» Dataset content

****************

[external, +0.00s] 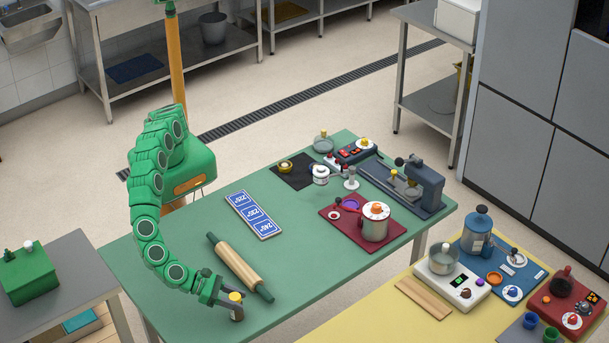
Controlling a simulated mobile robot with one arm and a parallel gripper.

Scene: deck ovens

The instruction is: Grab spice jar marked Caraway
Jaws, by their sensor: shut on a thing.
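My gripper (228,303) is at the near edge of the green table, at the end of my green arm. It is shut on a small jar with a yellow lid (236,296). The jar's body is mostly hidden by the gripper and looks grey. It is upright or nearly so; whether it touches the table I cannot tell. No label on it can be read, so the name Caraway is not visible. A white jar (320,175) stands farther back, its marking too small to read.
A rolling pin (238,264) lies just behind my gripper. A blue sign board (253,215) lies farther back. A red mat (338,234) carries a steel pot (376,222). A black mat (294,182) and a blue-grey machine (420,190) are at the back. The table right of the jar is clear.

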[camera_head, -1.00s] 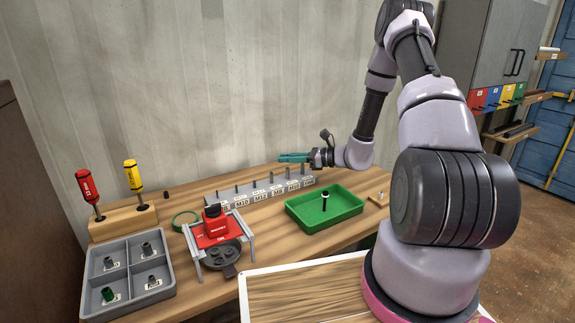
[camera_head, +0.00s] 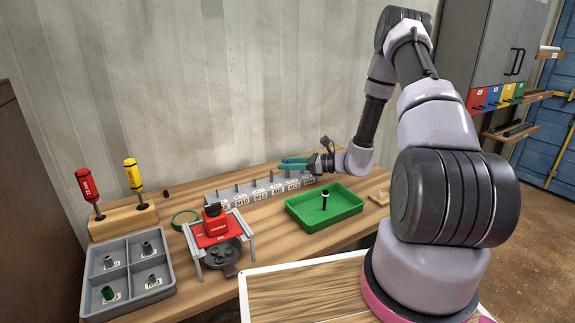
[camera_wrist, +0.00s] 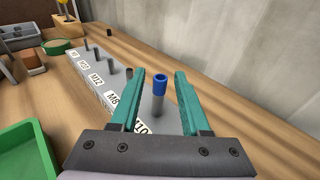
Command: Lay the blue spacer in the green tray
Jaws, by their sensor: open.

****************

Leave the pictures out and copy the rest of the data exactly.

» Complete answer
[external, +0.00s] 
Controlling a simulated mobile robot with one arm and a parallel gripper.

Scene: deck ovens

The instruction is: Grab spice jar marked Caraway
Jaws, by their sensor: shut on a thing.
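My gripper (228,303) is at the near edge of the green table, at the end of my green arm. It is shut on a small jar with a yellow lid (236,296). The jar's body is mostly hidden by the gripper and looks grey. It is upright or nearly so; whether it touches the table I cannot tell. No label on it can be read, so the name Caraway is not visible. A white jar (320,175) stands farther back, its marking too small to read.
A rolling pin (238,264) lies just behind my gripper. A blue sign board (253,215) lies farther back. A red mat (338,234) carries a steel pot (376,222). A black mat (294,182) and a blue-grey machine (420,190) are at the back. The table right of the jar is clear.

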[camera_head, -1.00s] 
[camera_head, +0.00s] 
[camera_wrist, +0.00s] 
Command: Lay the blue spacer in the green tray
Jaws, by their sensor: open.

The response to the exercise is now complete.